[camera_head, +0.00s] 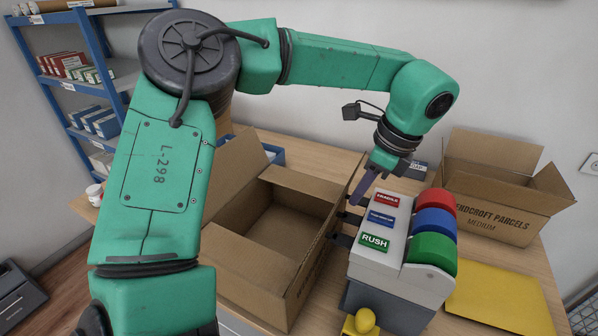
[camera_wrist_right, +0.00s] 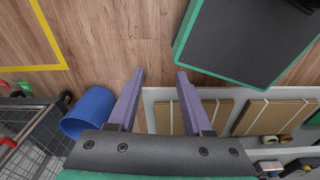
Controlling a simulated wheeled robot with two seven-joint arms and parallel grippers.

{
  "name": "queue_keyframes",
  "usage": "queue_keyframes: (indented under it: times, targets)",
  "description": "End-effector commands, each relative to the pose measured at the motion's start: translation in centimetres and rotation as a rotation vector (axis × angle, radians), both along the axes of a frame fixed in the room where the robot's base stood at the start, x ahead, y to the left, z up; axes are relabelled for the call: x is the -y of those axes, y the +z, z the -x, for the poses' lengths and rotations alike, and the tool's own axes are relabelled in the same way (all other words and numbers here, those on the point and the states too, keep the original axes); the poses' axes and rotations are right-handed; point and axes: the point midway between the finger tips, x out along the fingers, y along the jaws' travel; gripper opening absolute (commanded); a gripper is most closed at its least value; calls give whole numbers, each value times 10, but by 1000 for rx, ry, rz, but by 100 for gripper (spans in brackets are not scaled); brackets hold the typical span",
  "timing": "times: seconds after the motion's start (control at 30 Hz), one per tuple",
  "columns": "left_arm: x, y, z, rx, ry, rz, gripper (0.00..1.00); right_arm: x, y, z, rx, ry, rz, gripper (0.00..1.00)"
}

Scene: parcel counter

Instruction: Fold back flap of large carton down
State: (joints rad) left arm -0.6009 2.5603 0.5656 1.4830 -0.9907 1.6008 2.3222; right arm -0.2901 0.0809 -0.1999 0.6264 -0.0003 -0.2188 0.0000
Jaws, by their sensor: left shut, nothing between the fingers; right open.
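The large carton (camera_head: 299,254) stands on the counter in the head view with its top open and its inside empty where I can see it. One tall flap (camera_head: 232,168) stands up at its left, partly behind my left arm. Another flap (camera_head: 306,184) shows along the far edge, tilted up. A further flap (camera_head: 238,262) slopes outward at the near left. My left gripper (camera_head: 354,196) is shut and empty, pointing down just right of the carton's far right corner. My right gripper (camera_wrist_right: 160,73) is open and empty in the right wrist view, above the floor.
A label dispenser (camera_head: 390,264) with coloured rolls stands close right of the carton. A medium carton (camera_head: 487,212) is open at the right, with a yellow envelope (camera_head: 500,292) in front. Blue shelving (camera_head: 68,127) stands at the left. The wrist view shows a blue bin (camera_wrist_right: 88,112).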

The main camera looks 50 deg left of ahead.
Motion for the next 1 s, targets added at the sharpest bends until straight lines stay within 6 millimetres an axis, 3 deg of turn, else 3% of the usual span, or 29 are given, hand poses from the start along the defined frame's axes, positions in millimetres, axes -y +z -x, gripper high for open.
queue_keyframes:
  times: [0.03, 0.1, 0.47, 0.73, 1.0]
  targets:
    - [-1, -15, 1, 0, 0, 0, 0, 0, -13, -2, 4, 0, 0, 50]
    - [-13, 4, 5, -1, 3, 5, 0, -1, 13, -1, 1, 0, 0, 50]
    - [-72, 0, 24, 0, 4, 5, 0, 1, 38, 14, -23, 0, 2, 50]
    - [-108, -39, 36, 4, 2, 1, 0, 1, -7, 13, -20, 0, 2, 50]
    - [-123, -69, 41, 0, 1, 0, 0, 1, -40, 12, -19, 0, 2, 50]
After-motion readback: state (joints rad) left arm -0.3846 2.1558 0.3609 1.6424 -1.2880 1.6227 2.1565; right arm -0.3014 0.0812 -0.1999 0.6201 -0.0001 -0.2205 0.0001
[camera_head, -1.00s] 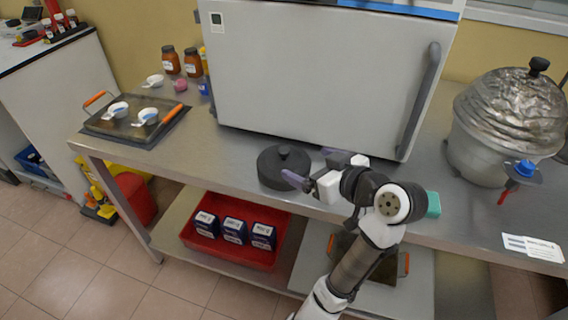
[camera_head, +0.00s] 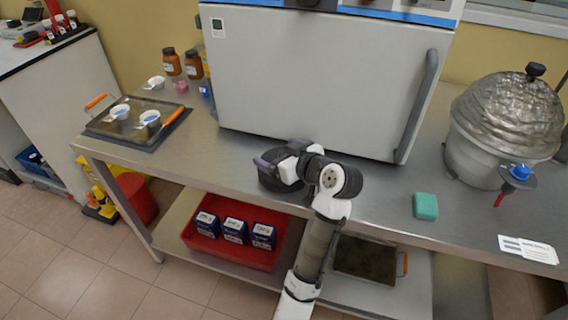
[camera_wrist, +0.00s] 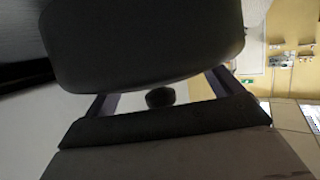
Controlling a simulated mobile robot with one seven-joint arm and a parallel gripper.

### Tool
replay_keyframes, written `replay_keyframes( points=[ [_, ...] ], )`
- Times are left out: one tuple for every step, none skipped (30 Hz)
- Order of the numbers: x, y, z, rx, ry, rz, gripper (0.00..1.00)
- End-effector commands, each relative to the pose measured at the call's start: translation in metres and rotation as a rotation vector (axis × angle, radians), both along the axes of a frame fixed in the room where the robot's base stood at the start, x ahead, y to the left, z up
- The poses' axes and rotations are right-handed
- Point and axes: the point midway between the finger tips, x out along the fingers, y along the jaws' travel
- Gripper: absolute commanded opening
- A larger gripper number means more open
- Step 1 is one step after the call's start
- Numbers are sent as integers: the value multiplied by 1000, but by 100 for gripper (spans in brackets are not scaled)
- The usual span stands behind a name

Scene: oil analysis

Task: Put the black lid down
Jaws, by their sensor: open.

* * * * * * * * *

» **Exercise details**
Above are records with pictures; repeat the records exactly and leave the pictures out.

» **Reply**
[camera_head, +0.00s] 
[camera_wrist_right, +0.00s] 
Controlling a simulated wheeled robot with two seven-joint arms and parallel grippers.

{
  "name": "queue_keyframes",
  "usage": "queue_keyframes: (indented under it: times, targets)",
  "description": "End-effector commands, each relative to the pose measured at the motion's start: translation in centimetres and rotation as a rotation vector (axis × angle, radians), both along the axes of a frame fixed in the room where the robot's base stood at the start, x ahead, y to the left, z up; axes are relabelled for the call: x is the -y of those axes, y the +z, z the -x, for the poses' lengths and rotations alike, and the tool's own axes are relabelled in the same way (all other words and numbers here, those on the point and the states too, keep the original axes); the poses' axes and rotations are right-handed; point and axes: the point midway between the finger tips, x out along the fingers, y along the jaws' travel; gripper opening absolute (commanded); a gripper is most closed at its least value; calls give whole numbers, each value times 10, but by 1000 for rx, ry, rz, but by 100 for gripper (spans in brackets are not scaled); brackets hold the typical span",
  "timing": "times: seconds after the motion's start (control at 30 Hz), one per tuple",
  "columns": "left_arm: x, y, z, rx, ry, rz, gripper (0.00..1.00); right_arm: x, y, z, rx, ry, rz, gripper (0.00..1.00)"
}

Scene: parcel counter

Instruction: Fold back flap of large carton down
State: (joints rad) left arm -0.6009 2.5603 0.5656 1.4830 -0.9907 1.6008 2.3222; right arm -0.2901 0.0809 -0.1999 0.6264 -0.0003 -0.2188 0.0000
Jaws, by their sensor: left shut, nothing between the fingers; right open.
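The large carton (camera_head: 299,254) stands on the counter in the head view with its top open and its inside empty where I can see it. One tall flap (camera_head: 232,168) stands up at its left, partly behind my left arm. Another flap (camera_head: 306,184) shows along the far edge, tilted up. A further flap (camera_head: 238,262) slopes outward at the near left. My left gripper (camera_head: 354,196) is shut and empty, pointing down just right of the carton's far right corner. My right gripper (camera_wrist_right: 160,73) is open and empty in the right wrist view, above the floor.
A label dispenser (camera_head: 390,264) with coloured rolls stands close right of the carton. A medium carton (camera_head: 487,212) is open at the right, with a yellow envelope (camera_head: 500,292) in front. Blue shelving (camera_head: 68,127) stands at the left. The wrist view shows a blue bin (camera_wrist_right: 88,112).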

The main camera looks 50 deg left of ahead.
Motion for the next 1 s, targets added at the sharpest bends until straight lines stay within 6 millimetres an axis, 3 deg of turn, else 3% of the usual span, or 29 are given, hand poses from the start along the defined frame's axes, positions in millimetres, axes -y +z -x, gripper high for open.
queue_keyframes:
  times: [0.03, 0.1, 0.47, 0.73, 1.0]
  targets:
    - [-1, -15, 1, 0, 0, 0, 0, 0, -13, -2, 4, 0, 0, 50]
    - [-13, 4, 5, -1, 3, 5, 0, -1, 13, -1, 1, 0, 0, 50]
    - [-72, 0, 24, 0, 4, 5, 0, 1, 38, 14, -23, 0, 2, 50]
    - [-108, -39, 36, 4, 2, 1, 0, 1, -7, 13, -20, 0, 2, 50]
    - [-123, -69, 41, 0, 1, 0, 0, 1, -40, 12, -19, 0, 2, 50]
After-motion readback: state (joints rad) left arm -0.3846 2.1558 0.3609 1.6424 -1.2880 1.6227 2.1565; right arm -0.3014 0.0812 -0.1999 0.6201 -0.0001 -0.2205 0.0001
[camera_head, -1.00s] 
[camera_head, +0.00s] 
[camera_wrist, +0.00s] 
Controlling a simulated mobile robot with one seven-joint arm and a parallel gripper.

### Tool
replay_keyframes, written `replay_keyframes( points=[ [_, ...] ], )`
- Times are left out: one tuple for every step, none skipped (30 Hz)
- Order of the numbers: x, y, z, rx, ry, rz, gripper (0.00..1.00)
- End-effector commands, each relative to the pose measured at the call's start: translation in metres and rotation as a rotation vector (axis × angle, radians), both along the axes of a frame fixed in the room where the robot's base stood at the start, x ahead, y to the left, z up
- The poses' axes and rotations are right-handed
- Point and axes: the point midway between the finger tips, x out along the fingers, y along the jaws' travel
- Gripper: absolute commanded opening
- A larger gripper number means more open
- Step 1 is one step after the call's start
- Numbers are sent as integers: the value multiplied by 1000, but by 100 for gripper (spans in brackets are not scaled)
- The usual span stands behind a name

Scene: oil analysis

Task: Put the black lid down
Jaws, by their sensor: open.

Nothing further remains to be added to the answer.